Matlab’s implementation of annotation is an attempt to replicate Java’s standard glass-pane mechanism. But whereas the Java glass-pane is a true transparent layer, on top of all other window components (examples), Matlab’s implementation only works for axes.
Oh well, it’s better than nothing, I guess. But still, it would be nice if we could specify the annotation in graph (plot axes) data units, and have it pinned automatically without requiring manual user interaction.
Debugging the problem
The obvious first place to start debugging this issue is to go to the annotation handle’s context-menu (accessible via the UIContextMenu property), drill down to the “Pin” menu item and take a look at its callback. We could then use the hgfeval function to execute this callback programmatically. Unfortunately, this does not work well, because the context-menu is empty when the annotation is first created. A context-menu is only assigned to the annotation after the Edit Plot toolbar button and then the annotation object are clicked.
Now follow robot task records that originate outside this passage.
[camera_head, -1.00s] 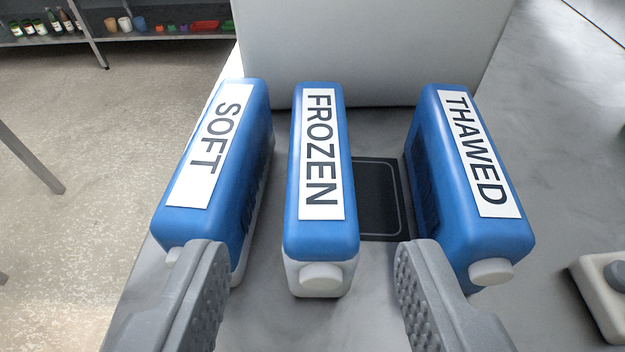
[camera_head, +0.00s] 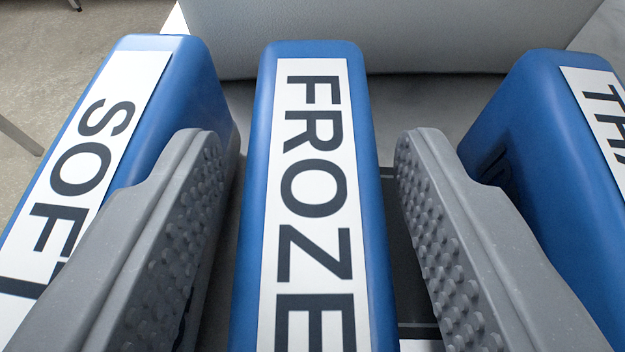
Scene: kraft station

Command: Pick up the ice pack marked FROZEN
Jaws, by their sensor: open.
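The blue ice pack marked FROZEN (camera_head: 261,180) stands upright in the middle of the view, its label facing up; its near end is cut off by the frame. My gripper (camera_head: 308,150) is open, with one grey studded finger on each side of this pack. A gap shows between the pack and the right finger, and a narrower one at the left finger. The ice pack marked SOFT (camera_head: 170,85) stands to the left, partly hidden by the left finger. The ice pack marked THAWED (camera_head: 540,130) stands to the right, its label cut off at the frame edge.
A large pale grey box (camera_head: 380,35) stands close behind the packs. A dark mat (camera_head: 402,270) lies on the table just right of the middle pack. The left finger is very close to the SOFT pack; the right finger overlaps the THAWED pack in view.

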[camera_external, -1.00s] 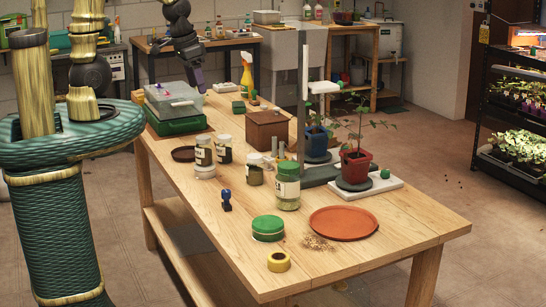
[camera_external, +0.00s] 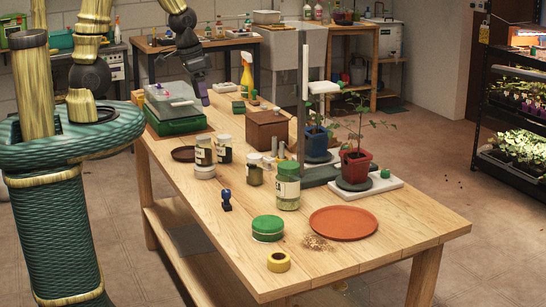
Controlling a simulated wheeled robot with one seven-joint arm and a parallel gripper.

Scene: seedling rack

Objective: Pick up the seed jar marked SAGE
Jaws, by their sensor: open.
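Several labelled seed jars stand upright on the wooden table. A jar (camera_external: 203,151) stands at the left on a white lid or jar, with another jar (camera_external: 225,150) just right of it. The labels are too small to read, so I cannot tell which is SAGE. My gripper (camera_external: 204,97) is open and empty, above the back of the table beside a clear-lidded box, well apart from the jars.
A green box with a clear top (camera_external: 176,118) stands at the table's back left. An orange saucer (camera_external: 343,223) and green tin (camera_external: 268,228) are in front.

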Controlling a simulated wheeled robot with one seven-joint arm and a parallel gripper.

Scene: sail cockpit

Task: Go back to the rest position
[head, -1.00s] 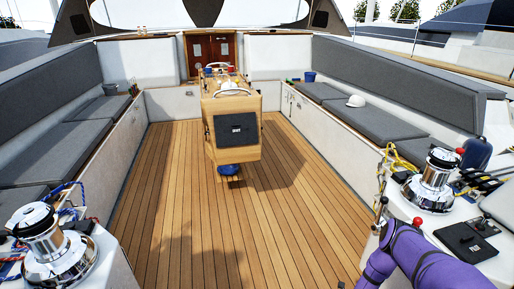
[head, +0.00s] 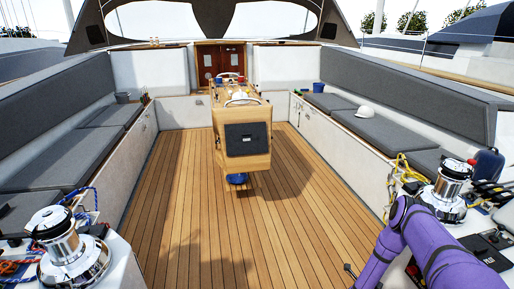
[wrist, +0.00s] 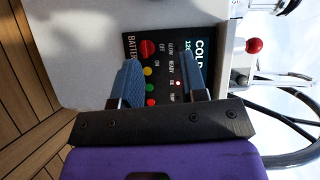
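My gripper (wrist: 160,65) shows in the wrist view with its two blue-grey fingers apart and nothing between them. Behind the fingers is a black control panel (wrist: 165,48) with a red switch, coloured buttons and a small display. I cannot tell whether the fingers touch the panel. In the head view my purple arm reaches in from the lower right corner, over the right-hand coaming; I cannot make out the gripper there.
A wooden table pedestal (head: 243,155) stands mid-cockpit on a clear teak floor (head: 180,220). Chrome winches stand at left (head: 72,245) and right (head: 450,188). A red-knobbed lever (wrist: 254,46) is beside the panel. A white cap (head: 366,112) lies on the right bench.

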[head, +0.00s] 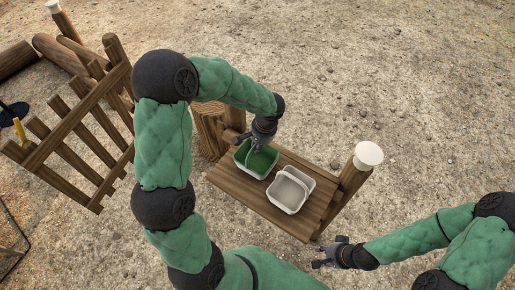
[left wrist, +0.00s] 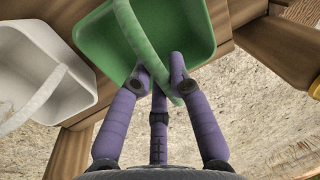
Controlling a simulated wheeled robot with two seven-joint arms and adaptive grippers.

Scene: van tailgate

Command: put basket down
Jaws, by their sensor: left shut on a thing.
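A green basket (head: 262,164) is at the far left part of a small wooden table (head: 237,188). My left gripper (head: 258,146) is above it, shut on its handle. In the left wrist view the purple fingers (left wrist: 160,80) close around the green handle, and the green basket (left wrist: 190,22) lies beyond them. I cannot tell whether its base touches the table. A white basket (head: 287,195) with a handle stands on the table beside it. My right gripper (head: 325,255) is off the table's near right corner; its fingers are too small to read.
A wooden post with a white cap (head: 368,155) rises at the table's right end. A tree stump (head: 208,130) stands behind the table's left end. A wooden fence panel (head: 75,115) and logs (head: 60,55) are at the left. Open gravel lies right.

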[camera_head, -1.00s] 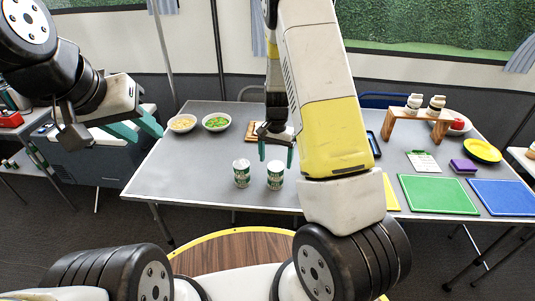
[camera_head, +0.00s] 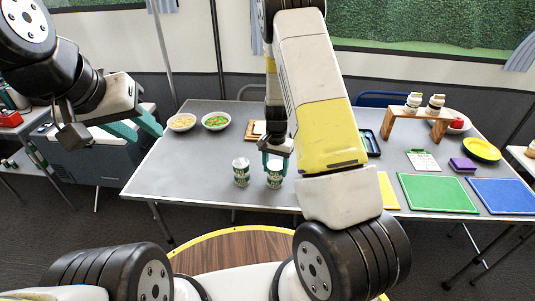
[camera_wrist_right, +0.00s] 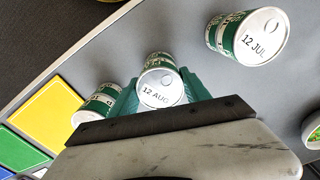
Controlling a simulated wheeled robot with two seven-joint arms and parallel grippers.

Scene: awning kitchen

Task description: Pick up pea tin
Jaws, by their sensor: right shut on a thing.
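Two green-and-white tins stand upright near the table's front edge in the head view, a left tin (camera_head: 241,173) and a right tin (camera_head: 275,180). My right gripper (camera_head: 274,163) is lowered over the right tin and shut on it. In the right wrist view this tin, with lid marked "12 AUG" (camera_wrist_right: 160,88), sits between the teal fingers. The "12 JUL" tin (camera_wrist_right: 248,38) stands apart from it. A third similar tin (camera_wrist_right: 96,104) is partly covered by a finger. My left gripper (camera_head: 136,127) is open and empty in the air at left.
Bowls of yellow (camera_head: 181,122) and green food (camera_head: 216,121) stand at the table's back left. Green (camera_head: 438,193) and blue boards (camera_head: 503,196) lie at right. A wooden stand (camera_head: 418,118) with white-and-dark items is behind them. The table's left part is clear.

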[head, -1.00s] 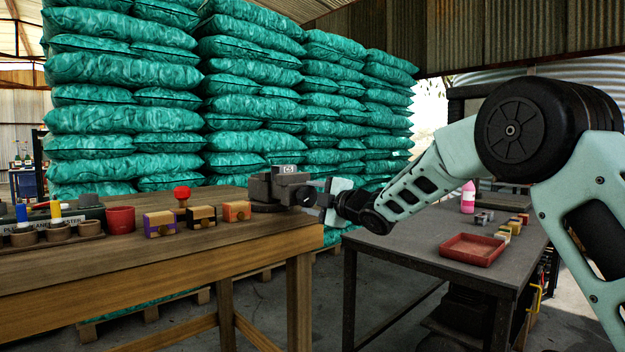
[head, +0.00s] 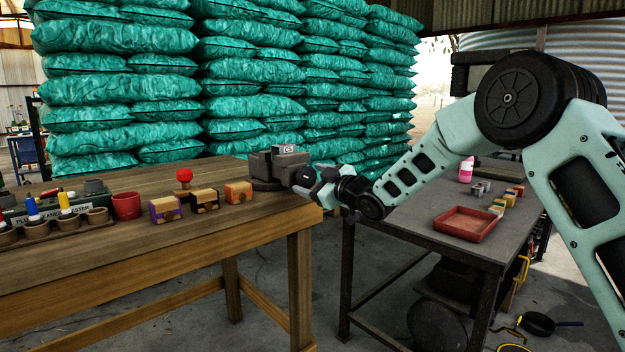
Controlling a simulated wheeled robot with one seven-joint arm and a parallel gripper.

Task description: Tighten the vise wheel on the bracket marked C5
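The dark grey vise (head: 264,169) stands at the right end of the wooden bench. A small plate marked C5 (head: 289,149) is on its top. A dark round part, seemingly the vise wheel (head: 305,177), is at its right end, facing my arm. My gripper (head: 316,187) is at this wheel, reaching in from the right beyond the bench edge. Its fingers overlap the wheel in the picture. I cannot tell whether they touch it or how far they are apart.
On the wooden bench (head: 150,248), left of the vise, are several small blocks (head: 204,201), a red knob (head: 184,175), a red cup (head: 126,206) and a holder (head: 40,232) with pens. A grey table (head: 420,240) with a red tray (head: 465,223) stands right, beyond a gap.

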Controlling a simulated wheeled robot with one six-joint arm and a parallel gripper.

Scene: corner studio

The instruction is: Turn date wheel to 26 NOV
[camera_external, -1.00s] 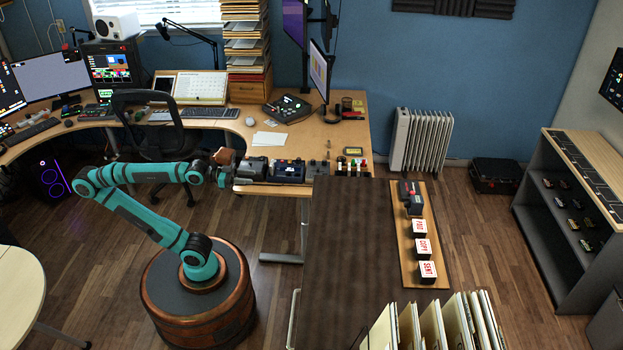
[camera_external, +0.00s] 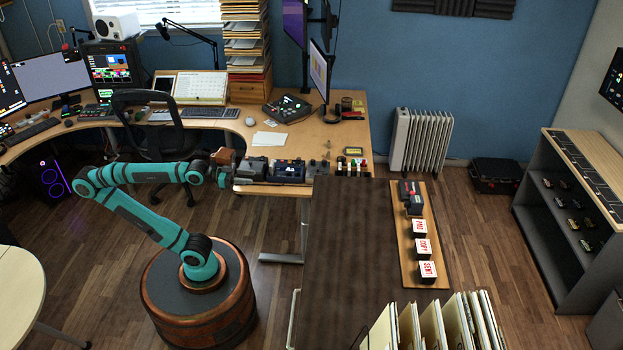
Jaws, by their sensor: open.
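Several stamps stand in a wooden tray (camera_external: 408,262) on the dark cabinet top. A dark stamp with a red part (camera_external: 411,197) is at the tray's far end and may carry the date wheel. Its digits and month are too small to read. Nearer stand white blocks with red lettering: a PAID block (camera_external: 420,227), a COPY block (camera_external: 422,247) and a SENT block (camera_external: 428,270). My gripper (camera_external: 232,177) is at the front edge of the desk, well left of the tray. It is open, and its fingers are small here. I see nothing held.
The desk edge holds dark boxes (camera_external: 287,171) and small coloured-top items (camera_external: 352,168) close to my gripper. A black chair (camera_external: 150,125) stands behind my arm. Upright folders (camera_external: 440,325) stand at the near end of the cabinet. The cabinet top (camera_external: 350,240) left of the tray is clear.

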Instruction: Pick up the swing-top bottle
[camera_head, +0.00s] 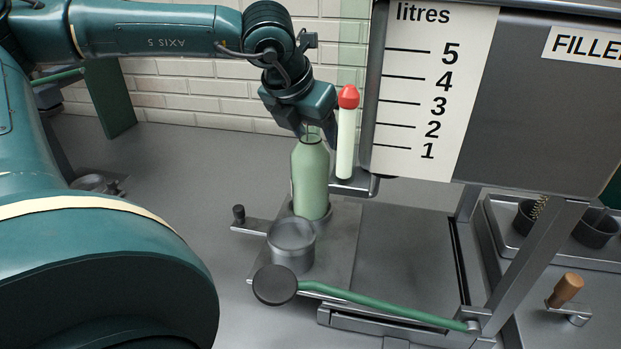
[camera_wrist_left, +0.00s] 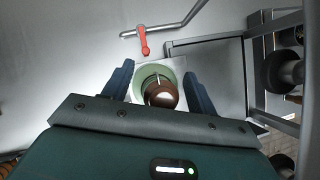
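The swing-top bottle (camera_head: 310,180), pale green, stands upright on a grey metal plate (camera_head: 338,240) below the filler. My left gripper (camera_head: 315,132) is above it, pointing down, with its fingers around the bottle's neck. In the left wrist view the bottle (camera_wrist_left: 143,77) shows from above, with a dark brown stopper on top. It lies between the two spread fingers of my left gripper (camera_wrist_left: 160,84), with gaps showing on both sides. The gripper looks open. My right gripper is in neither view.
A red-capped pale tube (camera_head: 345,145) stands close right of the bottle. A metal cup (camera_head: 291,246) is just in front. A green lever (camera_head: 380,305) with a dark round knob crosses the front. The filler tank (camera_head: 530,110) hangs at right.

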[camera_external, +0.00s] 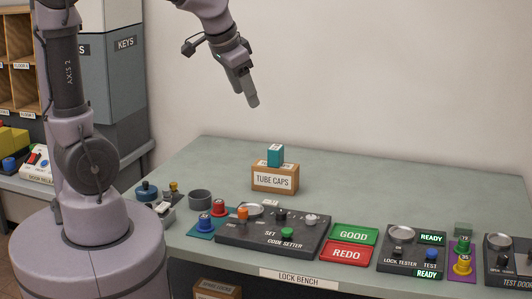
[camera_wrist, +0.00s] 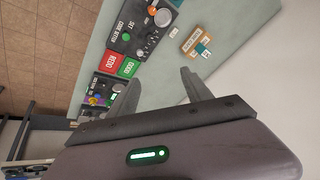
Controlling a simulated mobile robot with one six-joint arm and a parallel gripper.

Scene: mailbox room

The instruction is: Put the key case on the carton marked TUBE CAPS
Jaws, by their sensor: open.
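The brown carton marked TUBE CAPS (camera_external: 273,181) stands upright near the middle of the lock bench. A small teal box (camera_external: 275,156) with a white mark sits on top of it. I cannot read its mark to tell if it is the key case. My gripper (camera_external: 252,101) hangs in the air above and a little left of the carton, apart from it. In the wrist view my gripper (camera_wrist: 203,84) is open with nothing between its fingers. The carton (camera_wrist: 189,41) and the teal box (camera_wrist: 205,50) also show there, beyond the fingers.
The code setter (camera_external: 273,236), the GOOD pad (camera_external: 355,234), the REDO pad (camera_external: 346,253) and the lock tester (camera_external: 409,259) line the front of the lock bench (camera_external: 400,180). A grey round cup (camera_external: 200,198) stands to the left. The bench behind and right of the carton is clear.

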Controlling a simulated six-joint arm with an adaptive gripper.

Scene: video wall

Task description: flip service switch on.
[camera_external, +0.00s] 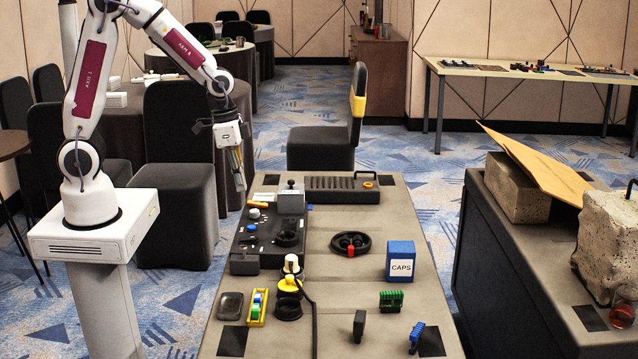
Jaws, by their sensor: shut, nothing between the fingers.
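A black control panel (246,263) lies at the left side of the table. It carries small controls, among them a white knob (254,214), a blue and white piece (252,227) and a dark round dial (288,238). An orange-tipped piece (257,204) lies at its back edge. I cannot tell which control is the service switch, or its position. My gripper (240,187) is shut and empty, pointing down. It hangs above and behind the panel's back left corner, apart from it.
A grey box with a black-knobbed lever (291,200) rises at the panel's back right. A ribbed black unit (341,189), a coiled black ring (350,244), a blue CAPS box (400,261) and a yellow-topped piece (289,284) with a cable share the table (340,320). A chair (325,148) stands behind.

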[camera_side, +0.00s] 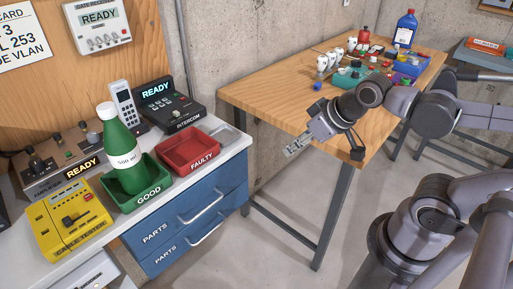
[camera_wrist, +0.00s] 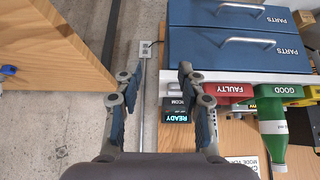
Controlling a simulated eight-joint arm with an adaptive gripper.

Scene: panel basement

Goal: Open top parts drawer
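The top parts drawer (camera_side: 182,209) is the upper of two blue drawers marked PARTS under the counter, with a pale bar handle (camera_side: 201,208). It looks closed. In the wrist view, which is turned upside down, the top drawer (camera_wrist: 205,48) and its handle (camera_wrist: 248,42) lie at the upper right. My gripper (camera_side: 291,150) is apart from the drawers, to their right and near the wooden table's front. In the wrist view my gripper (camera_wrist: 155,74) is open, with nothing between its fingers.
The lower parts drawer (camera_side: 157,263) sits below with its own handle. The counter (camera_side: 232,151) holds a green GOOD bin (camera_side: 150,196) with a bottle, a red FAULTY bin (camera_side: 188,164) and an intercom. The wooden table (camera_side: 262,93) stands to the right; floor is clear between.

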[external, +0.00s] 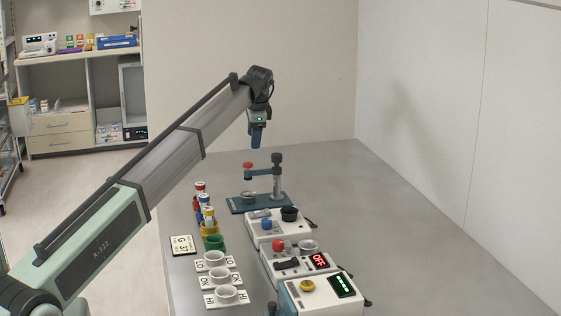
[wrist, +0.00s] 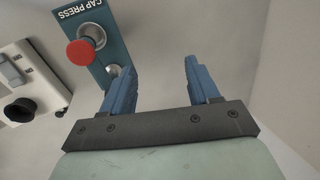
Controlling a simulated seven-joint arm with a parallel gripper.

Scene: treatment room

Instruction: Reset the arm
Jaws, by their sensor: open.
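My gripper (external: 256,138) hangs at the end of my outstretched arm, high above the far part of the grey table. In the wrist view, my gripper (wrist: 160,85) shows two blue fingers held apart with nothing between them. The cap press (external: 262,200), a teal base with a post and a red knob, stands on the table below it. The cap press (wrist: 117,53) also shows beyond the left finger in the wrist view, with its label readable upside down. My gripper is apart from it.
The table's right side (external: 400,230) is clear.

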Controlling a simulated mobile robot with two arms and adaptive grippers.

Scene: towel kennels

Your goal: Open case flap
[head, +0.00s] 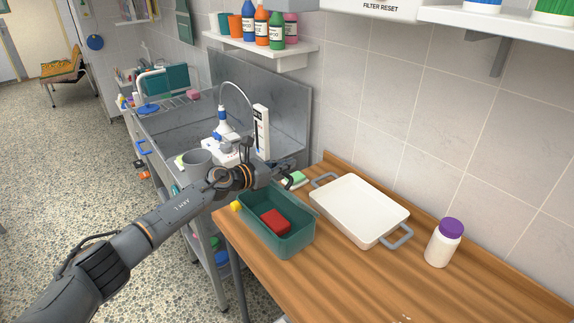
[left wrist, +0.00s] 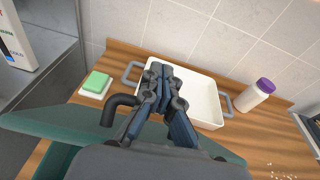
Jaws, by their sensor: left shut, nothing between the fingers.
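I cannot make out a case flap in either view. My left gripper (head: 289,179) reaches over the back left of the wooden counter, above the far end of a green open bin (head: 300,246). Its fingers are closed together with nothing between them. In the left wrist view the left gripper (left wrist: 163,72) shows in front of a white tray; whether it touches anything there I cannot tell. A red block (head: 274,222) lies inside the bin. My right gripper is not in view.
The white tray (head: 352,205) with grey handles and a white bottle (head: 442,247) with a purple lid stand right of the bin. A green sponge (left wrist: 96,81) lies behind it. A steel sink (head: 270,115) adjoins the counter. The front right of the counter is mostly clear.

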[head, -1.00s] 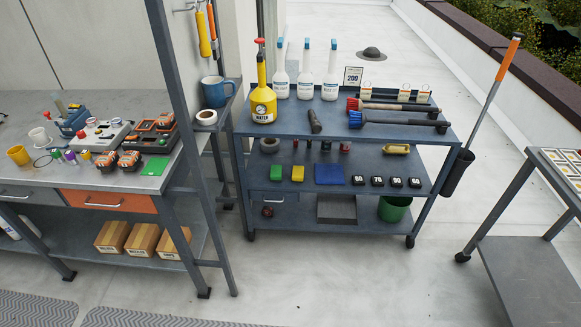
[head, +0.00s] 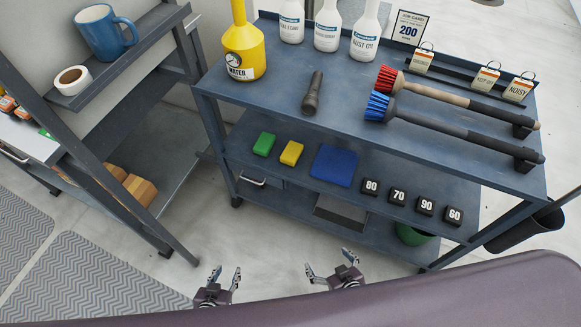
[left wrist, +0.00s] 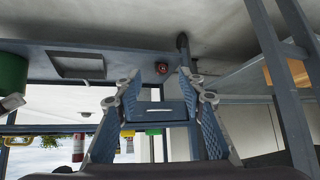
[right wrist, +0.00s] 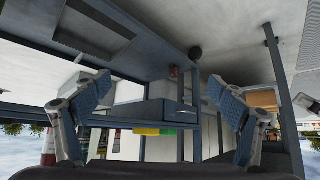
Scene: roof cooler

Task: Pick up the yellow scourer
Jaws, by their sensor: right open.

Being too lazy in nature to debug this all the way through, I opted for an easier route: I started the Profiler just prior to clicking the context-menu’s “Pin to Axes”, and stopped it immediately afterwards. This showed me the code path (beneath %matlabroot%/toolbox/matlab/scribe/), and placing breakpoints in key code lines enabled me to debug the process step-by-step. This in turn enabled me to take the essence of the pinning code and implement it in my stand-alone application code.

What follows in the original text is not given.